**Source data**
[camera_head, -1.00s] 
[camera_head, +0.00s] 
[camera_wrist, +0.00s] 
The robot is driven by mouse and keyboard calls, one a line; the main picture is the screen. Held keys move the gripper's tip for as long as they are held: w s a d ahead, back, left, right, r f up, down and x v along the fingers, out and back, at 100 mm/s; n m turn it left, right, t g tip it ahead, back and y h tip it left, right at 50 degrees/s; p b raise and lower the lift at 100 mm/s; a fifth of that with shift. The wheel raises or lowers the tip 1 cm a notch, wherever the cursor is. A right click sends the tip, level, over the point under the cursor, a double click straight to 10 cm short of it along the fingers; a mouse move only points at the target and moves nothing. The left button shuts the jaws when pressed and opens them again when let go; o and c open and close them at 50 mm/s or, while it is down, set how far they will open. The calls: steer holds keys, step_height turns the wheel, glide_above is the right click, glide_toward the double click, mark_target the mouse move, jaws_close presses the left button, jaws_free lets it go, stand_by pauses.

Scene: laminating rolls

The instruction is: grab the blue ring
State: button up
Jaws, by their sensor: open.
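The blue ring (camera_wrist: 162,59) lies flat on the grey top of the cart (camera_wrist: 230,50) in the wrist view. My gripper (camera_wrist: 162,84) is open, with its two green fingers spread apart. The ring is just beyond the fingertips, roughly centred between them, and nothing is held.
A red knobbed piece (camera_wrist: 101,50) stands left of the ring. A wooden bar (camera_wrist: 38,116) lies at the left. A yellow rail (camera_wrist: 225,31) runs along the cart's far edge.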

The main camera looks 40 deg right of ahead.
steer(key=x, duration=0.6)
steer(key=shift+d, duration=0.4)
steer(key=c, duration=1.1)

**Work to do**
Print the material above verbatim, first line through the line containing "[camera_wrist, +0.00s]", both included.

**Output of the task**
[camera_head, -1.00s] 
[camera_head, +0.00s] 
[camera_wrist, +0.00s] 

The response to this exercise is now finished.